Task directions -
Leaving the pictures out, print the lines from the first line of the listing through the line containing "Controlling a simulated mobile", exactly as they read, and no others.

Robot state and action records
==============================

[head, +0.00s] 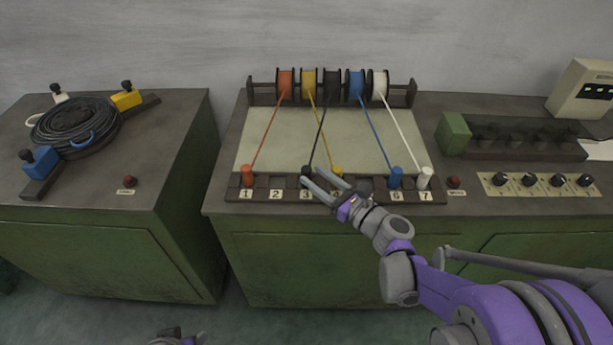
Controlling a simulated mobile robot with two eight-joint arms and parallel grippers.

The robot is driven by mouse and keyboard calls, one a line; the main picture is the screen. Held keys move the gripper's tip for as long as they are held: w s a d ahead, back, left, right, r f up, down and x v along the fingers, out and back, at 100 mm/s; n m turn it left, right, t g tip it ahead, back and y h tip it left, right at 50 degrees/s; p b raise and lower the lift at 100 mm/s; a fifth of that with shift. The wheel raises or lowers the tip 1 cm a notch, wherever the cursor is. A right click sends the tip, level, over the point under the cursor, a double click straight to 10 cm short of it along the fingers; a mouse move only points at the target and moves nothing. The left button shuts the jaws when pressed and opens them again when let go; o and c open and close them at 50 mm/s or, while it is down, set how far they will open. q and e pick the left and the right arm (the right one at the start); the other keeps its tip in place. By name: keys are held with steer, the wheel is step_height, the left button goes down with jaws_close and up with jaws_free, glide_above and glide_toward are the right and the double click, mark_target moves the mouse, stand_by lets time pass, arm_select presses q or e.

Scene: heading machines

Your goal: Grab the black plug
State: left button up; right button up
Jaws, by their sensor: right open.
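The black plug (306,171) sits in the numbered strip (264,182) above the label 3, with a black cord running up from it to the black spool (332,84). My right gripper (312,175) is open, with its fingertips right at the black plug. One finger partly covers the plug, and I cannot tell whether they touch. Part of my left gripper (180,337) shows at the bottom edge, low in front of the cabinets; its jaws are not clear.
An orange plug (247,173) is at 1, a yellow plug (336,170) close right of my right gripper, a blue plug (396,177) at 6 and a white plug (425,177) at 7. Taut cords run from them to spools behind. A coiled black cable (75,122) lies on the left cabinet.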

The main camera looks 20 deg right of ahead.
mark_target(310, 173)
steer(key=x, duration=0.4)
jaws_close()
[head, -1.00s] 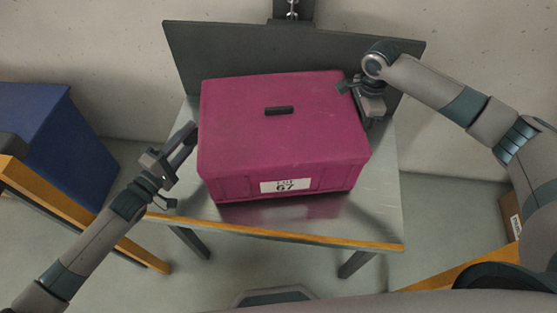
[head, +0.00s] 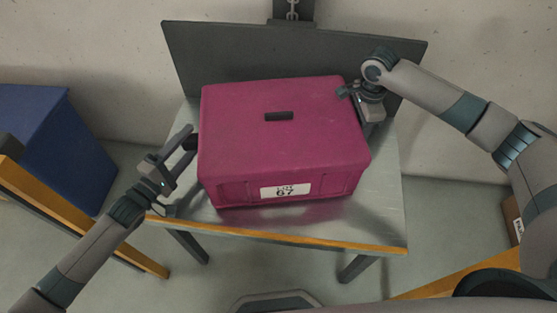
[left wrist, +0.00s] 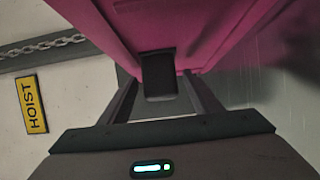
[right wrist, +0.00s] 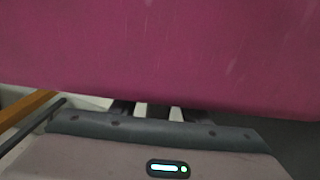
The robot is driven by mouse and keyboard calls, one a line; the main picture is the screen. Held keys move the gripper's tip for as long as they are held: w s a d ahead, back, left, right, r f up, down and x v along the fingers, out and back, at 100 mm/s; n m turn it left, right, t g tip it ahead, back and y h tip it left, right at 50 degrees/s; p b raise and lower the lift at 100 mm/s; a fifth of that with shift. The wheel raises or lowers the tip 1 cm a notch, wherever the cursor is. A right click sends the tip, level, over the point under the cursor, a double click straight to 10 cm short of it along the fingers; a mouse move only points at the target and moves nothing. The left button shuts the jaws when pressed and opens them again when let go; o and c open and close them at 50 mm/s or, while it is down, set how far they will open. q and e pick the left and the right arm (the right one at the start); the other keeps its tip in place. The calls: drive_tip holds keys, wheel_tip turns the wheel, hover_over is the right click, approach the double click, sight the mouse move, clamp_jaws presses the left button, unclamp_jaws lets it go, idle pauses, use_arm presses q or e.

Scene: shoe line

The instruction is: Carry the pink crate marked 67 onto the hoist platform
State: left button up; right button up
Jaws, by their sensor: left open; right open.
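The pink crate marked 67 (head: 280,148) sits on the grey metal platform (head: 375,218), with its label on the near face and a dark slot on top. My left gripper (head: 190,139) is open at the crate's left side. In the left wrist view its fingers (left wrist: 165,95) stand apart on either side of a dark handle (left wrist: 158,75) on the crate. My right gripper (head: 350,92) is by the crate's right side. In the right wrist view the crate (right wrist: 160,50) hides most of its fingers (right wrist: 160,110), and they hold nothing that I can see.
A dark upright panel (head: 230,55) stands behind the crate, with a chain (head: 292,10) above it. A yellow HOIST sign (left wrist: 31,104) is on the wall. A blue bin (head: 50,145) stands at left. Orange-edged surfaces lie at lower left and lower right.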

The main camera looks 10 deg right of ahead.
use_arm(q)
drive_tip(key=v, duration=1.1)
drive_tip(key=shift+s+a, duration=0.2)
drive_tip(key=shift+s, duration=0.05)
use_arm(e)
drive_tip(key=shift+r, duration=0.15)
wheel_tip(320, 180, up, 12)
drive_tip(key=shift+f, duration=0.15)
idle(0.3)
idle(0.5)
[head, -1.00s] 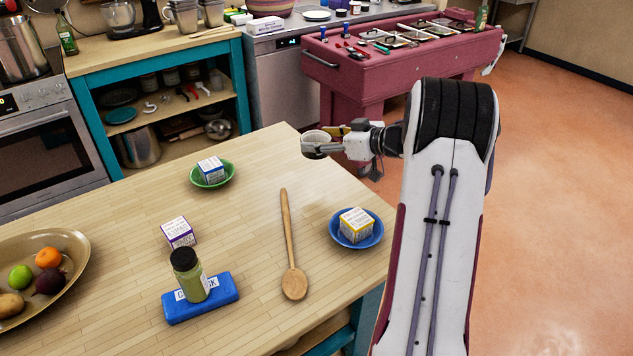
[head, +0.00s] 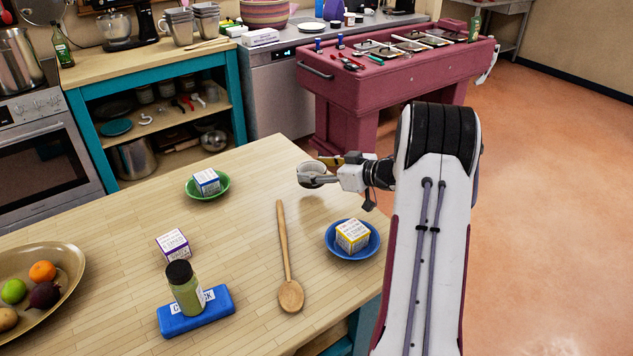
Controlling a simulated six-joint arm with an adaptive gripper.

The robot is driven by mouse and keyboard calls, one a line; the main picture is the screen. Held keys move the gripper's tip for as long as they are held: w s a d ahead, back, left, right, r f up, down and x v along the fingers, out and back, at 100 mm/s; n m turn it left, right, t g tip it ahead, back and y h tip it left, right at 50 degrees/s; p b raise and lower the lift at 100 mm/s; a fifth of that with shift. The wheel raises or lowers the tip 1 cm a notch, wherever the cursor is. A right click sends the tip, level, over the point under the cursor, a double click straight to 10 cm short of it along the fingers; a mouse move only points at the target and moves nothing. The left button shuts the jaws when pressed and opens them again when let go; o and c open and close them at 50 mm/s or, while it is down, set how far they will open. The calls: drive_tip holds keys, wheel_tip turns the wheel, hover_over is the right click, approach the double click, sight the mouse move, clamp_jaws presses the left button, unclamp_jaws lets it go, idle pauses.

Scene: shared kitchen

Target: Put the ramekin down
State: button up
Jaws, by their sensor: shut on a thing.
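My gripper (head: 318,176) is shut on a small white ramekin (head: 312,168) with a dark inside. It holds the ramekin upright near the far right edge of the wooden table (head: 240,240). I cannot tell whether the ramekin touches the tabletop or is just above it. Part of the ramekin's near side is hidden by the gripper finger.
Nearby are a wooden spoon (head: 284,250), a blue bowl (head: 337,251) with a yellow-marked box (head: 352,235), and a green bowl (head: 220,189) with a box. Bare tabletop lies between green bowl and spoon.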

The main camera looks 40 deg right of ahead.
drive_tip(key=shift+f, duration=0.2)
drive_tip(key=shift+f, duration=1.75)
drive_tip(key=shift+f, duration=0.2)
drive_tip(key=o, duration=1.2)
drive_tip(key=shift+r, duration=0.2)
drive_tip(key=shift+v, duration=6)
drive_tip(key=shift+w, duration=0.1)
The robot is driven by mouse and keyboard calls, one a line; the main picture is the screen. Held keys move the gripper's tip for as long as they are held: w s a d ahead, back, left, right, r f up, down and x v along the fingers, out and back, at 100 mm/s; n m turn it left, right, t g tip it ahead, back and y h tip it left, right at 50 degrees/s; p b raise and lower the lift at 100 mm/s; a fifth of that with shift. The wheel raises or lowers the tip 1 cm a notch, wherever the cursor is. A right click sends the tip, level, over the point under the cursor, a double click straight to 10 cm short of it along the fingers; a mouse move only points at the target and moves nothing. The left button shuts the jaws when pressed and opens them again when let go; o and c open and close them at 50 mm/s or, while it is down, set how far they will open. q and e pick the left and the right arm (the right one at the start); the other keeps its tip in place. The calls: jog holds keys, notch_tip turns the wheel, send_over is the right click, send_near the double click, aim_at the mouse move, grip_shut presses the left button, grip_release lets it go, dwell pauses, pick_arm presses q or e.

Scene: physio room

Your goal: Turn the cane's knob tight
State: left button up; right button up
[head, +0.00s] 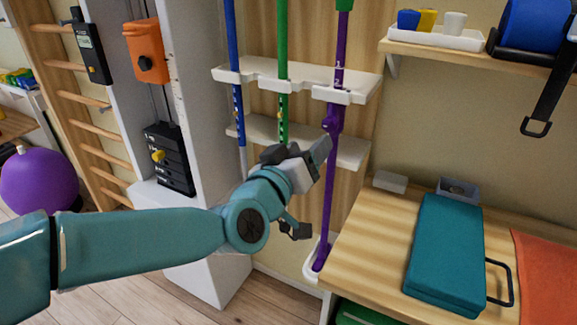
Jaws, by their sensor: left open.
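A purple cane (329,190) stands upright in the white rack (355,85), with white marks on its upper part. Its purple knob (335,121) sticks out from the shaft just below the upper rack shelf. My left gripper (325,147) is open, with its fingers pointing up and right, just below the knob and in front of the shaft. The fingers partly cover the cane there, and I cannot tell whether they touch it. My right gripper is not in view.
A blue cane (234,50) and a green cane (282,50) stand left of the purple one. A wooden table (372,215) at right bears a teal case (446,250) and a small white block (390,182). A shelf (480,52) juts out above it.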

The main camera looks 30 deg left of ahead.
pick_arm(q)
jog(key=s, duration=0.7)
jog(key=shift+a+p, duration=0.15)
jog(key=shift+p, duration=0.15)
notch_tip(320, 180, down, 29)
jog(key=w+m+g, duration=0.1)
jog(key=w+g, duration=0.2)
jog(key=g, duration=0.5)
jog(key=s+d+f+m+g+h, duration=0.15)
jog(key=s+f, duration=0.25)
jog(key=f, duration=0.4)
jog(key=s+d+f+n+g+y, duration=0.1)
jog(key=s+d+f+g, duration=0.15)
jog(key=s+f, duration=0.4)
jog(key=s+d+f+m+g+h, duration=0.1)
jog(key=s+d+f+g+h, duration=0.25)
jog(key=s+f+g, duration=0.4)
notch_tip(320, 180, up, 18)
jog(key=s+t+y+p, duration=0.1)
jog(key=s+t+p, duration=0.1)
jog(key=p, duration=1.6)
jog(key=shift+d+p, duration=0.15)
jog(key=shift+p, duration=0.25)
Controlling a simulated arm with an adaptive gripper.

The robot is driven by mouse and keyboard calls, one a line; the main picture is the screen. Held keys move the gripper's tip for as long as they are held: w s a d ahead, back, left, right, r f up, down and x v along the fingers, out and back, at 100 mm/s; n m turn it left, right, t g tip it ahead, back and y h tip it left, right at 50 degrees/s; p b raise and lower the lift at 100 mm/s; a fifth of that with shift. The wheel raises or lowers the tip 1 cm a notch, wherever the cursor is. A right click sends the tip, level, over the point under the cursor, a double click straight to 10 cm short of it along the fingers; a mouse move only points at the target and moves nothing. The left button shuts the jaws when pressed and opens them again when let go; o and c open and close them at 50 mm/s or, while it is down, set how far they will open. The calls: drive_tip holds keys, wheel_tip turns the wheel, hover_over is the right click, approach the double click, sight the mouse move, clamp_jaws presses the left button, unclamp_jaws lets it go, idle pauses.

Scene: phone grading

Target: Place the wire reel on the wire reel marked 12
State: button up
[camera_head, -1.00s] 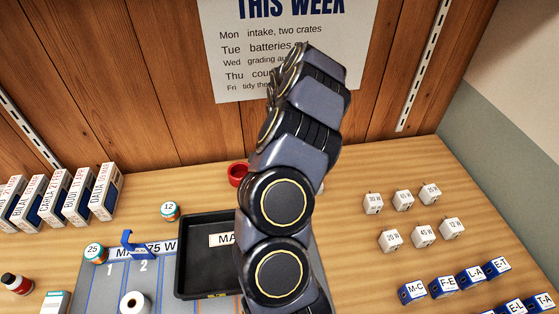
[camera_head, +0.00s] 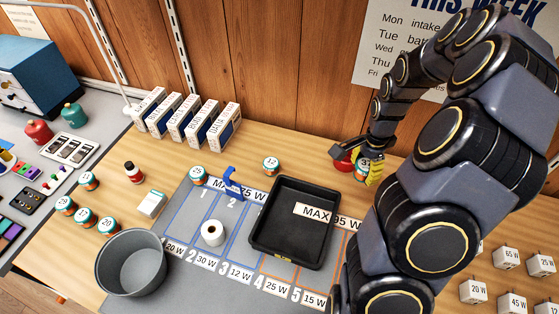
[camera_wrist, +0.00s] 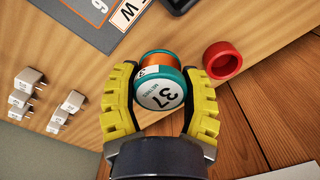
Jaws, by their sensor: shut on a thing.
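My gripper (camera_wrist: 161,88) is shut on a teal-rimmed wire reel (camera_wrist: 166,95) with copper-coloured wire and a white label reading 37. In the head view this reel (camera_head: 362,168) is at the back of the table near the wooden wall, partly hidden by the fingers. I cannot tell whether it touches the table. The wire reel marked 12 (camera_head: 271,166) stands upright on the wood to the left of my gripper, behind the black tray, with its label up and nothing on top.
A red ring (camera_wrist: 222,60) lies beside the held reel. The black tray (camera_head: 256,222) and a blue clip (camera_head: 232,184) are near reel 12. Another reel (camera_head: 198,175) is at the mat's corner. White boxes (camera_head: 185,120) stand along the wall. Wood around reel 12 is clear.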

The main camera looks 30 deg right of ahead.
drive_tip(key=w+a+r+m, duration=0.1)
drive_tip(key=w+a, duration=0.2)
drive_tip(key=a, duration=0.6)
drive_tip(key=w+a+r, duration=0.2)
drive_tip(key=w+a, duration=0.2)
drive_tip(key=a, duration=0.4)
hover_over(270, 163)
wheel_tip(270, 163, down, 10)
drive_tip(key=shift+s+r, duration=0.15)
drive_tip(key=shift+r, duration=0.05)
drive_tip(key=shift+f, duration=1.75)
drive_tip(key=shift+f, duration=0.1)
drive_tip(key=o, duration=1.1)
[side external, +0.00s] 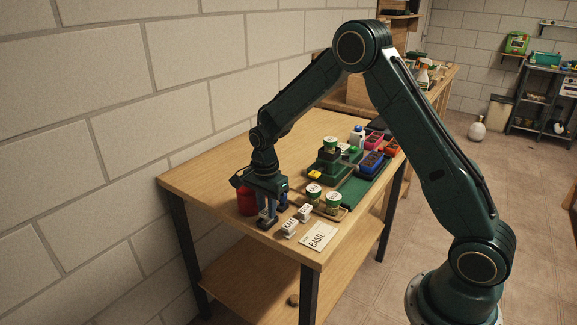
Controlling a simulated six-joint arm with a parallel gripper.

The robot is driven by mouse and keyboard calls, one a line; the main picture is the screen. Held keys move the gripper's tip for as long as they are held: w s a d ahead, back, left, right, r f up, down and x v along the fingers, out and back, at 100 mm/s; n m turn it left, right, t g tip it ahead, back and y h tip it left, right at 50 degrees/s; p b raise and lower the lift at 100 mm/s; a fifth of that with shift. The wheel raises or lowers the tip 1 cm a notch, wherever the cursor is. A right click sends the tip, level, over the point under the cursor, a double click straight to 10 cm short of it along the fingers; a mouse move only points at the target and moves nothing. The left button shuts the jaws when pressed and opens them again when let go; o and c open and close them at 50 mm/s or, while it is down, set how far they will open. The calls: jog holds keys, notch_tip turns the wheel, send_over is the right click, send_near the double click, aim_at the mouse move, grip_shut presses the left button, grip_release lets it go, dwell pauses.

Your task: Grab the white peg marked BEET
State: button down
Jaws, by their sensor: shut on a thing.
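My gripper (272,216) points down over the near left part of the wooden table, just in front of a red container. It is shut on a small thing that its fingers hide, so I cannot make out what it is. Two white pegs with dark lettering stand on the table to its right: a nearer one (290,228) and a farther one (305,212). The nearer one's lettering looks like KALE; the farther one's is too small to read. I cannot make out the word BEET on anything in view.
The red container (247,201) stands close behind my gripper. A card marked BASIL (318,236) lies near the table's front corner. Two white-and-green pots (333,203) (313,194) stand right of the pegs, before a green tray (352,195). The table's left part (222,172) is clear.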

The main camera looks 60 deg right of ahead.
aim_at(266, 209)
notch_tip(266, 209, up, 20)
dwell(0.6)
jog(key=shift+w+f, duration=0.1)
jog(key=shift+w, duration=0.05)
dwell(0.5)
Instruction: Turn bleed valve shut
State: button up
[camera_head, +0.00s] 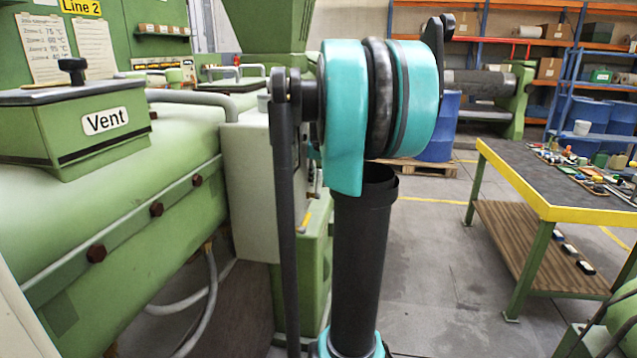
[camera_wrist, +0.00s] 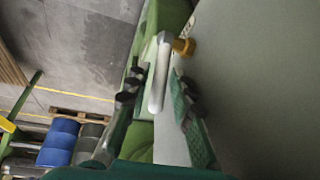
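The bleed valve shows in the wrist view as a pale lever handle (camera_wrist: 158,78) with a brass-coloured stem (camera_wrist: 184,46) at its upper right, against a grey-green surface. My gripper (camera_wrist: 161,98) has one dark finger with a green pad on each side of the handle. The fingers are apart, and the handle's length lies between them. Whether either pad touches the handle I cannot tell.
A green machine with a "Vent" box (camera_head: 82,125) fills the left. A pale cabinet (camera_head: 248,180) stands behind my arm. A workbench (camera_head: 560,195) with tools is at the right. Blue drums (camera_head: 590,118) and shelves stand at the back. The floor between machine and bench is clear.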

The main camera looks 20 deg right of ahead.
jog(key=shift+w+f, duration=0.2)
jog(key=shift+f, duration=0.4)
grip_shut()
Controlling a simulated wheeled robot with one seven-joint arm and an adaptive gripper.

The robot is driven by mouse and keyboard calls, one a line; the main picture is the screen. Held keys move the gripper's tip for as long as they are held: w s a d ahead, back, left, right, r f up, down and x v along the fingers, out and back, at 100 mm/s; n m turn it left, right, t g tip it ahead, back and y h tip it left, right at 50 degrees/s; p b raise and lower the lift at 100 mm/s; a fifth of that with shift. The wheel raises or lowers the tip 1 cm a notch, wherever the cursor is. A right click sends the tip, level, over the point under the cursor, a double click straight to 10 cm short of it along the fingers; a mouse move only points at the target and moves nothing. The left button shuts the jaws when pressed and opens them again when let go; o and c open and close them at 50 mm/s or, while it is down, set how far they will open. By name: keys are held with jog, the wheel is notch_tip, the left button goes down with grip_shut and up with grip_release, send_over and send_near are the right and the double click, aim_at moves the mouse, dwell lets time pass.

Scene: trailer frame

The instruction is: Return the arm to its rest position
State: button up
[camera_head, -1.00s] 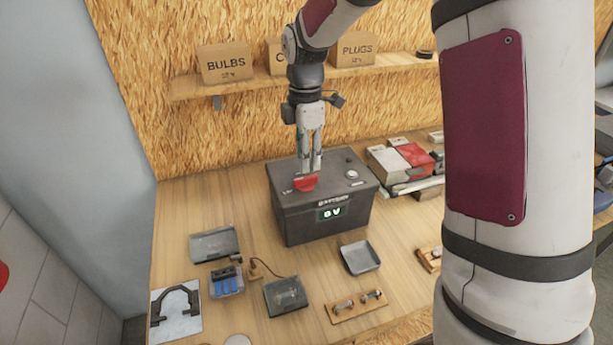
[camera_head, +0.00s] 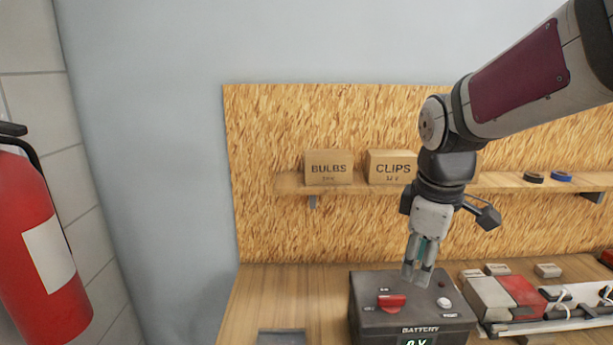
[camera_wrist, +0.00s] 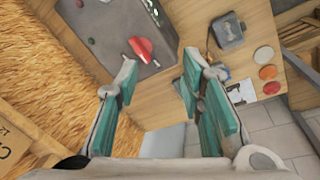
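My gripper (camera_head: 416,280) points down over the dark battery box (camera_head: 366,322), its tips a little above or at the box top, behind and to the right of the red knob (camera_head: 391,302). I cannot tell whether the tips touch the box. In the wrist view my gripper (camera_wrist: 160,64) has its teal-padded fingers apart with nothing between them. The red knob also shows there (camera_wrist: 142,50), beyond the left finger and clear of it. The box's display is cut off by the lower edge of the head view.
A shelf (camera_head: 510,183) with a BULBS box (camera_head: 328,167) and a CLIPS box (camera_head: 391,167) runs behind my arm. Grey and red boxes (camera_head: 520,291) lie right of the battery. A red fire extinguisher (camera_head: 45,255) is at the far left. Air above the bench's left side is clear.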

==============================

Exercise output -
[head, +0.00s] 
Controlling a simulated mobile robot with two eight-joint arms and parallel grippers.

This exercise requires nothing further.